Amazon – a retail ecosystem of 120 million products and counting set to overtake Walmart as the largest retailer in the world by 2025 by revenue. Competing against this behemoth on choice is unrealistic. The conundrum for many competitors is how to balance choice against the constant aim of lowering the cost per transaction. Adding choice will nearly always lead to added complexity. It is quite acceptable to have different business models – the key, though, is to manage that complexity and ensure costs do not spiral out of control. Increased investment in IT systems remains a must, but these bets need to be carefully placed.

So what does that leave?

We do not believe that trying to create an exact replica of Amazon is the right answer. However, copying their philosophy of ‘customer obsession‘ is an approach that can deliver success. We don‘t mean customer obsession that generates internal complexity. We do mean customer obsession that sets out to really understand your customers, supported by an infrastructure that can deliver your proposition and generate profit. With clarity about who your customers are and what your winning proposition is, you will be able to provide the right (narrow) range of great products and services targeting specific customer needs. With such a strategy, tailoring the operating model to fulfil customer requirements (including convenience and the right price) profitably is more achievable.

Where the necessity is to compete on convenience, retailers need to modify their operating model to enable the rapid designing and testing of new initiatives. To that end, data-driven A/B testing is an approach to adopt as standard.

Personalising the shopping experience, combining retail ‘theatre‘ and personal interactions in store and the convenience offered by online is a powerful weapon. Will customers prioritise experience over convenience or price, or is it possible to combine? We believe if you get your business AND operating model right, it is.

As a number of retailers have already demonstrated, there‘s an opportunity to offer subscription services for both commodity products such as mobile phones and premium content-based services like Tesco‘s Blinkbox. Gazing into the future, could, for example, detergents be combined with the purchase of a washing machine on a subscription model?

Suppliers will be similarly unnerved by Amazon‘s potential dominance of the marketplace – being the junior partner with an all-powerful future Amazon is not an enjoyable prospect. One can see that a competitive advantage for retailers is possibly working with a number of tier 1 suppliers in a win-win relationship where the supplier gets a preferential margin with a retailer who therefore has exclusive access to products Amazon doesn‘t list. In addition, utilising supplier capabilities such as R&D, marketing and category management, and entering a ‘true‘ collaborative relationship could represent a major defensive mechanism against Amazon.

Amazon will continue to be one of the largest business disruptors and will remain a serious competitive threat for many organisations, but will also create growth opportunities and inspiration for others.

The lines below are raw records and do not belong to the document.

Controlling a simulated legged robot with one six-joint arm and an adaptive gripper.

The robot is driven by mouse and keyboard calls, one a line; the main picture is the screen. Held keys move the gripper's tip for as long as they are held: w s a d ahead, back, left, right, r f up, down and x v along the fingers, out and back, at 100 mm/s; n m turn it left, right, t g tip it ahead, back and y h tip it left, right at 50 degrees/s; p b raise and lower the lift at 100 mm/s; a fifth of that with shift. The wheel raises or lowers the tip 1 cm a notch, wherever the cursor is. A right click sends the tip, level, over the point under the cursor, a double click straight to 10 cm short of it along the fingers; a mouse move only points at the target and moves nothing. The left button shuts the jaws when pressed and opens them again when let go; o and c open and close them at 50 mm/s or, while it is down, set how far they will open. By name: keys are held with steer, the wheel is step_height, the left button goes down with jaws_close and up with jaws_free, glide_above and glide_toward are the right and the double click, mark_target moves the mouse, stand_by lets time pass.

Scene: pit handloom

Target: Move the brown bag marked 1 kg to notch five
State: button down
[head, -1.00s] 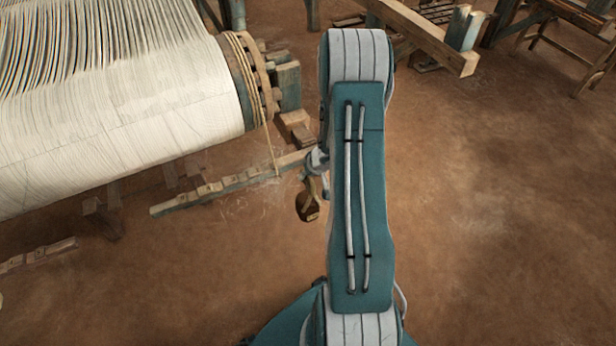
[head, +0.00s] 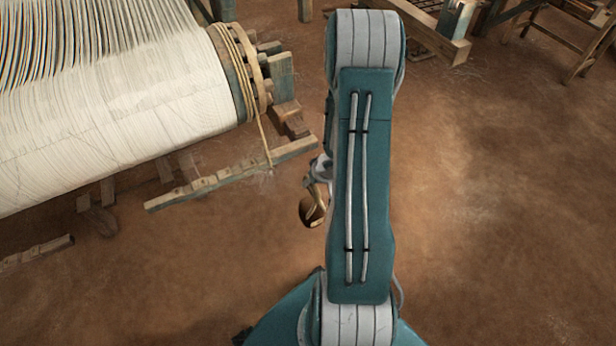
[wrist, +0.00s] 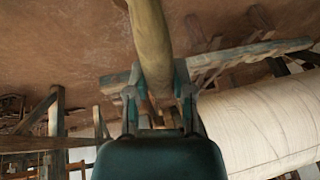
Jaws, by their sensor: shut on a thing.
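The brown bag (head: 310,211) hangs below my gripper (head: 318,178) in the head view, partly hidden behind my arm. Its mark cannot be read. In the wrist view, my gripper (wrist: 158,88) is shut on a tan, rounded part of the bag (wrist: 151,35), which runs up out of the picture. The beam also crosses behind the gripper in the wrist view (wrist: 225,58). I cannot tell which notch is five.
The loom's cloth roll (head: 120,110) fills the upper left, with a rope (head: 262,130) running from its end down to the beam. Another wooden piece (head: 37,252) lies at lower left. Wooden frames (head: 440,40) stand at the back right. The floor (head: 500,220) at right is clear.

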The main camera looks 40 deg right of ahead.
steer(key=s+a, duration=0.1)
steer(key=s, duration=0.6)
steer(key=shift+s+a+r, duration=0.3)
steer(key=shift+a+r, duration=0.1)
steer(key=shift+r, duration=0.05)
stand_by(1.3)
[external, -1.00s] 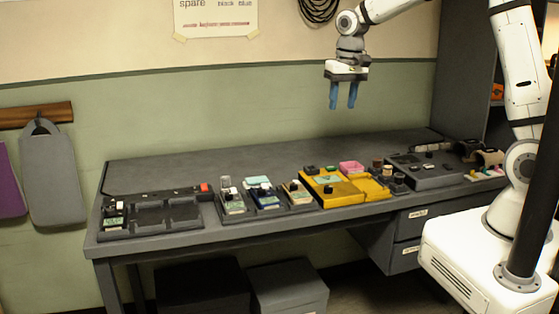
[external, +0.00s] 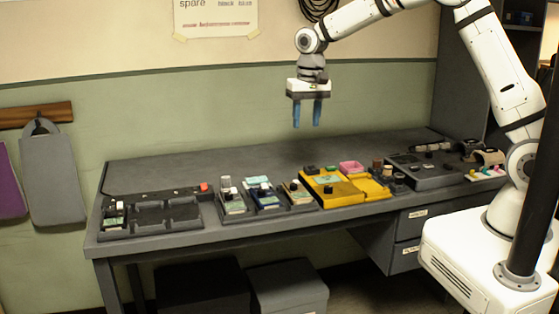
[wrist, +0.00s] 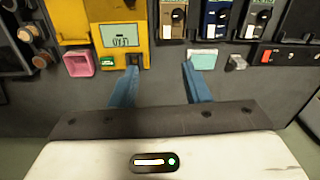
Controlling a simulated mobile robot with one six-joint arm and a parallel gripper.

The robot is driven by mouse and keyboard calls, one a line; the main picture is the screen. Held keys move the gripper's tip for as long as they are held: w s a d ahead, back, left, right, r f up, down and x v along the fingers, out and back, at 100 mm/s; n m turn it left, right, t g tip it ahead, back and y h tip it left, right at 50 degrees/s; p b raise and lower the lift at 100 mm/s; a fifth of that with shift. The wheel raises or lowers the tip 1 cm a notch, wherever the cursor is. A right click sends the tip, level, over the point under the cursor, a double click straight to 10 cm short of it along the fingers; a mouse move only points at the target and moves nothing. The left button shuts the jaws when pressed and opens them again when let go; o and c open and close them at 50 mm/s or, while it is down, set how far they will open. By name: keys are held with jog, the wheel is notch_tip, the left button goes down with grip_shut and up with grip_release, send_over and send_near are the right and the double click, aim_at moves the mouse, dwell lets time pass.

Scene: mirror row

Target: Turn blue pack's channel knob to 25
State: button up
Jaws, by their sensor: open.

We predict continued rapid growth for Amazon for many years to come but the journey will not be plain sailing. With the ever-increasing complexity of the organisation, the quest for profitability will remain challenging and the business will be required to constantly transform itself.

The initial fear, and in some cases even paralysis, of their competitors has largely been overcome and effective strategies are being put in place to co-exist alongside Amazon. That being said, understanding the Amazon operating model and constantly focussing on the customer will remain an imperative for every retailer. Those who do not transform to embrace this will be left behind and subsequently perish.